Published 13 Jun 2025 in physics.plasm-ph | (2506.11457v1)

Abstract: Accurate prediction of electron temperature ($T_{\rm e}$) in hypersonic non-equilibrium flows is critical, yet hampered by inadequate models for electron heating from vibrationally excited nitrogen. Prior models often relied on ad-hoc scaling or flawed applications of detailed balance that failed to ensure the convergence of electron and vibrational temperatures ($T_{\rm v}$) at thermal equilibrium. This paper introduces a novel, thermodynamically consistent electron heating model derived rigorously from the principle of detailed balance.
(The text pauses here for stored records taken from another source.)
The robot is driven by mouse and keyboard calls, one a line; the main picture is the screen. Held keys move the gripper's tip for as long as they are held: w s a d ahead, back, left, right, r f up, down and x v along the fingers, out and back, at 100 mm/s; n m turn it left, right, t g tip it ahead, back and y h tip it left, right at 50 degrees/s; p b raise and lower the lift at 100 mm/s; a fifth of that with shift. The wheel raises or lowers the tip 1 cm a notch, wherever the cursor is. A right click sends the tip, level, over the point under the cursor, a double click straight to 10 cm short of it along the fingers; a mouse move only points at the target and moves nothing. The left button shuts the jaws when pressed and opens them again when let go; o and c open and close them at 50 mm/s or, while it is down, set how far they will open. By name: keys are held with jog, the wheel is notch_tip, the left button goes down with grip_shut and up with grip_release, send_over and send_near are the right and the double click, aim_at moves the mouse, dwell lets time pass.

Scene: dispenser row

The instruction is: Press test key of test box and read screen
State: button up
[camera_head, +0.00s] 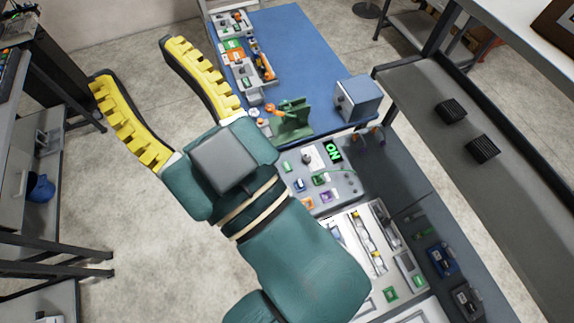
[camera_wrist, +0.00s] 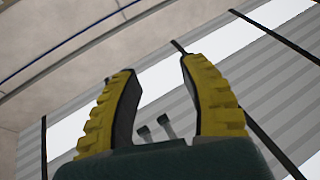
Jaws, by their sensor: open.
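A small dark screen (camera_head: 333,152) with bright green letters that look like "ON", turned in the picture, sits at the top right of a light grey panel (camera_head: 345,187). The panel carries several small coloured parts; I cannot tell which one is a test key. A grey-blue box (camera_head: 358,98) stands above it on the blue bench; I cannot tell which is the test box. My gripper (camera_head: 133,61) is open and empty, its yellow fingers spread over the floor, left of the bench and well apart from the panel. Its fingers also show in the wrist view (camera_wrist: 158,68). My arm hides part of the bench.
The blue bench top (camera_head: 305,60) holds trays of parts (camera_head: 236,50) and a green fixture (camera_head: 292,120). A grey shelf (camera_head: 430,85) with two black blocks runs along the right. A rack (camera_head: 40,165) stands at left. Floor between rack and bench is clear.

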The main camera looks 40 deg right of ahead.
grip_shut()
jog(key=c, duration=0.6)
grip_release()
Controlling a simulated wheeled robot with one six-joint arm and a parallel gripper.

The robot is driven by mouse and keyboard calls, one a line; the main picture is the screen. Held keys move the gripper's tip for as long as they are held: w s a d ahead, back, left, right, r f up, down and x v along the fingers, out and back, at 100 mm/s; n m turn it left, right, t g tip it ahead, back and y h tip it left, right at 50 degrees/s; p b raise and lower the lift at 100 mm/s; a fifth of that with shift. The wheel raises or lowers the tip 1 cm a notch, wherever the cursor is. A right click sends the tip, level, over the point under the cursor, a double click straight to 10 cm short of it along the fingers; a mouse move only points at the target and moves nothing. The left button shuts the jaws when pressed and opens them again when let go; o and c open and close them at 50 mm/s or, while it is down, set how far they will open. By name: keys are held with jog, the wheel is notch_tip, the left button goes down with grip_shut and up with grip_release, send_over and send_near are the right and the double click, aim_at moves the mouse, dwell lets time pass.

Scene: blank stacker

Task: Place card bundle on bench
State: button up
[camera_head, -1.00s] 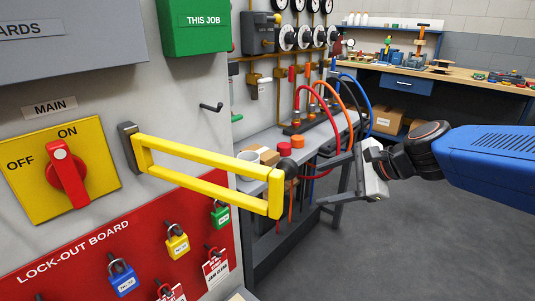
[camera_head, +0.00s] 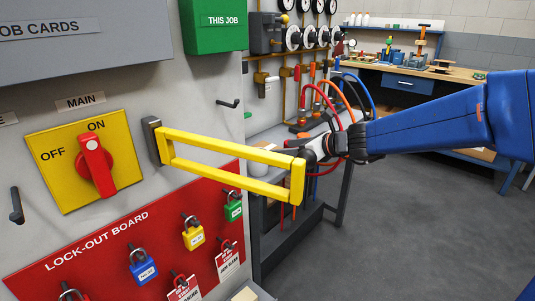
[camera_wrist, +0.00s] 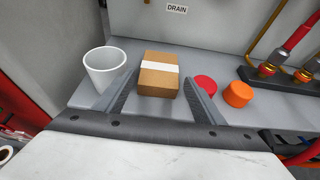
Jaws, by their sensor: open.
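The card bundle (camera_wrist: 153,82), a brown block with a white paper band, sits on the grey bench (camera_wrist: 78,97) in the wrist view. My gripper (camera_wrist: 160,86) is open, with one finger to the left of the bundle and one to the right. I cannot tell how far the fingertips are above or short of it. In the head view my gripper (camera_head: 312,150) is over the bench (camera_head: 268,137), partly behind the yellow handle. The bundle is hidden there by the handle and gripper.
A white cup (camera_wrist: 106,67) stands just left of the bundle. A red cap (camera_wrist: 205,84) and an orange cap (camera_wrist: 238,94) lie to its right. The yellow handle (camera_head: 225,151) juts out from the lock-out panel in front of the bench. Hoses (camera_head: 345,98) rise behind.

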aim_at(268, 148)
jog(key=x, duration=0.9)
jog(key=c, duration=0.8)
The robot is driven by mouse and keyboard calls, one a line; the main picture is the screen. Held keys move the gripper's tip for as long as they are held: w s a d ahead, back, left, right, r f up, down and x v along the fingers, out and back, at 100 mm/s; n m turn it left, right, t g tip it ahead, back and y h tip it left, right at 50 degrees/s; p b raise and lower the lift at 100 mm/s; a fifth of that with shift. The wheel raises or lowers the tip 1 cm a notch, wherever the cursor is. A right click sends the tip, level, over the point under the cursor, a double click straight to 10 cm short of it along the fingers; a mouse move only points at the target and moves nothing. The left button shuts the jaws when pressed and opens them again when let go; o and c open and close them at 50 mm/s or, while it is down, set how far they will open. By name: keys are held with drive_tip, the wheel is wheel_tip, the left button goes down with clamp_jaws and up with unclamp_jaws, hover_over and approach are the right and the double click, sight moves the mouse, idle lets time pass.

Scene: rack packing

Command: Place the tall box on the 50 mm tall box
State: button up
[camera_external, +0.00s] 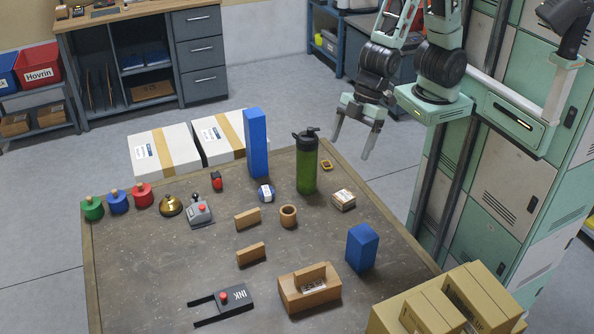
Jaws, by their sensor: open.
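A tall blue box (256,145) stands upright at the back of the table. A shorter blue box (361,250) stands upright near the table's right side, toward the front. I cannot tell from labels which box is the 50 mm one. My gripper (351,148) is open and empty, its fingers pointing down near the table's back right corner, right of the green bottle. It is apart from all the boxes.
A green bottle (307,166) stands between the tall blue box and my gripper. Small wooden blocks (248,218), a brown cup (288,216) and a fork-shaped black tool (232,298) lie mid-table. Cardboard boxes (440,308) sit at front right. Weights (143,194) line the back left.

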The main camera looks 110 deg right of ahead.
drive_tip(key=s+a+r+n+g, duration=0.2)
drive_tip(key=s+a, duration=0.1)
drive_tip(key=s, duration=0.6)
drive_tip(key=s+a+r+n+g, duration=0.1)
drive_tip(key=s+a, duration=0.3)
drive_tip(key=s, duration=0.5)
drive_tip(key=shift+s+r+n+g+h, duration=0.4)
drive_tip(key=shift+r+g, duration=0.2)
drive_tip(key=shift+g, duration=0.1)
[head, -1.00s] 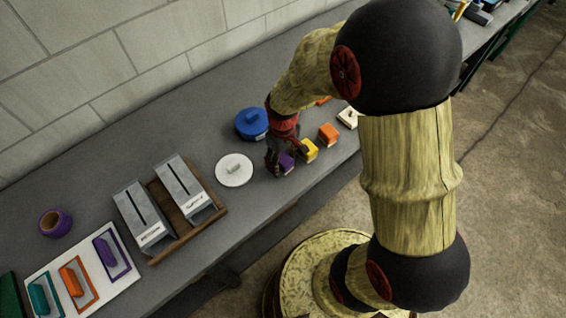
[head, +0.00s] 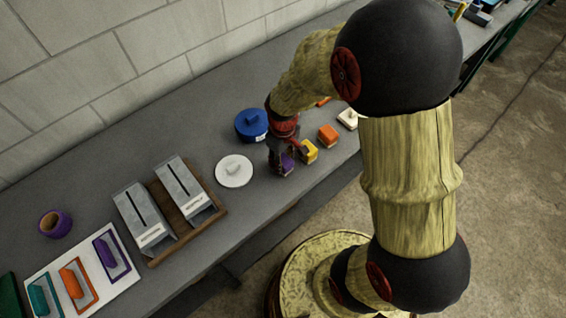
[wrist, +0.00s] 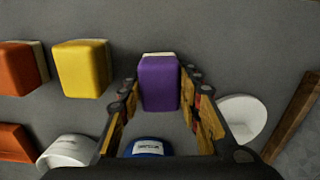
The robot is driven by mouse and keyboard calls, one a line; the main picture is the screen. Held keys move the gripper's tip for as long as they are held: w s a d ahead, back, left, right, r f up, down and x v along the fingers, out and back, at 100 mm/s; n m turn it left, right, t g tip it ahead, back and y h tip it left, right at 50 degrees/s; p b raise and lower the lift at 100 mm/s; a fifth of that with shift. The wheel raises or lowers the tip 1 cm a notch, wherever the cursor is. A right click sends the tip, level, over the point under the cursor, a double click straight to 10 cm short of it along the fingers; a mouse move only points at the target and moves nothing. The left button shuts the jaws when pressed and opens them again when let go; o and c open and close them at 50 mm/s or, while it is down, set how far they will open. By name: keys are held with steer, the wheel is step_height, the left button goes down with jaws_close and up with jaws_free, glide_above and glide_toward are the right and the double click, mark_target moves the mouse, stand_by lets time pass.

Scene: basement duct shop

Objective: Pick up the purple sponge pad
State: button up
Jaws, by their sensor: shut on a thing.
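The purple sponge pad (wrist: 159,84) is a small block with a pale layer along one edge. In the wrist view it sits between the fingertips of my gripper (wrist: 158,92), which is shut on it. In the head view my gripper (head: 281,163) is over the bench, and the pad (head: 287,162) shows partly behind the fingers. I cannot tell whether the pad touches the bench.
A yellow pad (head: 309,152) stands close beside, then an orange pad (head: 328,135) and a white pad (head: 348,118). A white lidded disc (head: 234,171), blue pot (head: 251,125) and wooden tray with two grey boxes (head: 151,261) lie nearby on the grey bench (head: 262,221).

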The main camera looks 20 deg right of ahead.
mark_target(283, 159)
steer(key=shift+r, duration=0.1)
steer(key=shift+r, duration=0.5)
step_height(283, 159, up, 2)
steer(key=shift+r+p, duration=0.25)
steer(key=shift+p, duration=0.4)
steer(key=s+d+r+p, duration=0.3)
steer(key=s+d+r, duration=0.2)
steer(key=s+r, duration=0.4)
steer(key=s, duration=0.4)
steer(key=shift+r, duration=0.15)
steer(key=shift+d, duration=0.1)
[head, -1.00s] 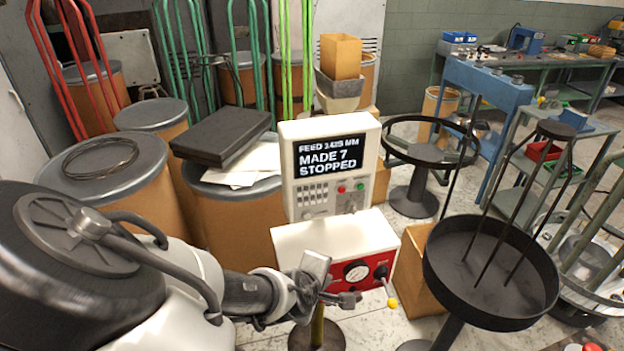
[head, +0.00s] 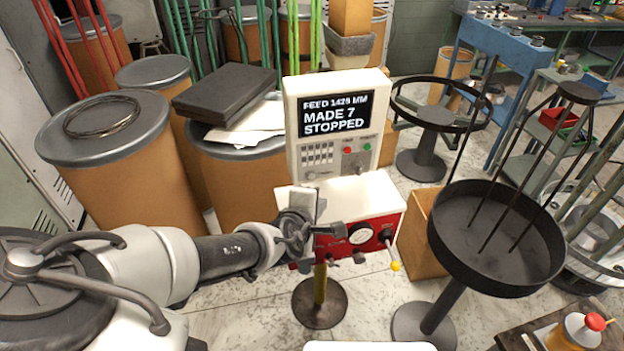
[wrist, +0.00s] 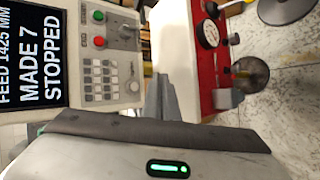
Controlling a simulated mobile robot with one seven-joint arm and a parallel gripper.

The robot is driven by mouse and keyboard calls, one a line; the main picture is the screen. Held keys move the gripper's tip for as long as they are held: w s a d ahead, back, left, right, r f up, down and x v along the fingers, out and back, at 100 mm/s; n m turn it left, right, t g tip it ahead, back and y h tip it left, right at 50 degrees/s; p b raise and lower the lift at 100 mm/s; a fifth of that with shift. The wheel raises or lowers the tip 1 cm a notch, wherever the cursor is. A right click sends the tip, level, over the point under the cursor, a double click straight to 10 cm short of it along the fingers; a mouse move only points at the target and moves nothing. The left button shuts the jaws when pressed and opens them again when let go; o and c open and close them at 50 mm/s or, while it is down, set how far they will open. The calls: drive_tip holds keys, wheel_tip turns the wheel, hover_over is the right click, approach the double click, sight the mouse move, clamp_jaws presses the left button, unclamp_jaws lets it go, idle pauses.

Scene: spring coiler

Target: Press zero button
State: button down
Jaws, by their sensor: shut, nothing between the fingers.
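The control box (head: 338,120) stands upright with a lit screen reading FEED 1425 MM, MADE 7, STOPPED. Below the screen are a keypad (head: 318,154), a red button (head: 347,150) and a green button (head: 365,147). They also show in the wrist view, as the keypad (wrist: 100,78), red button (wrist: 99,41) and green button (wrist: 98,16). No label reading zero is legible. My gripper (head: 338,230) is shut and empty. In the head view it overlaps the left of the red front panel (head: 374,223), below the control box; contact cannot be told.
The red panel carries a gauge (head: 361,233), a black knob (head: 386,235) and a yellow-tipped lever (head: 395,266). A black round tray stand (head: 495,262) stands at right. Brown drums (head: 135,165) fill the left. Some floor is clear in front.

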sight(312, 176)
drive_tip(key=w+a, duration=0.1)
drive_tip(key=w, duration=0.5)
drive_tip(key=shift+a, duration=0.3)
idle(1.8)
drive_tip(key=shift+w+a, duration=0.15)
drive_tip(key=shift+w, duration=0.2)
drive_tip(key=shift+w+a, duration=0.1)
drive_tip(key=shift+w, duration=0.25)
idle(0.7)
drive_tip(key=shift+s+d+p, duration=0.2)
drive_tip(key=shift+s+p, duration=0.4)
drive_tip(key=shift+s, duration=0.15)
By assuming a Boltzmann vibrational distribution and employing an effective activation energy, our approach yields a simple heating-to-cooling ratio of $\exp(\theta_{\rm v}/T_{\rm e}-\theta_{\rm v}/T_{\rm v})$, where $\theta_{\rm v}$ is the characteristic vibrational temperature of nitrogen. This formulation guarantees that $T_{\rm e}$ correctly converges to $T_{\rm v}$ at equilibrium. A key advantage is that our model can utilize total cooling rates determined from swarm experiments, leading to higher accuracy at the low electron temperatures typical of hypersonic flight. This results in simulations that better agree with flight-test data, predicting an electron temperature up to six times lower than previous models. These more reliable predictions can significantly enhance the fidelity of plasma modeling for hypersonic technologies, including radio-frequency blackout mitigation, MHD aerocapture, electron transpiration cooling, and electromagnetic shielding.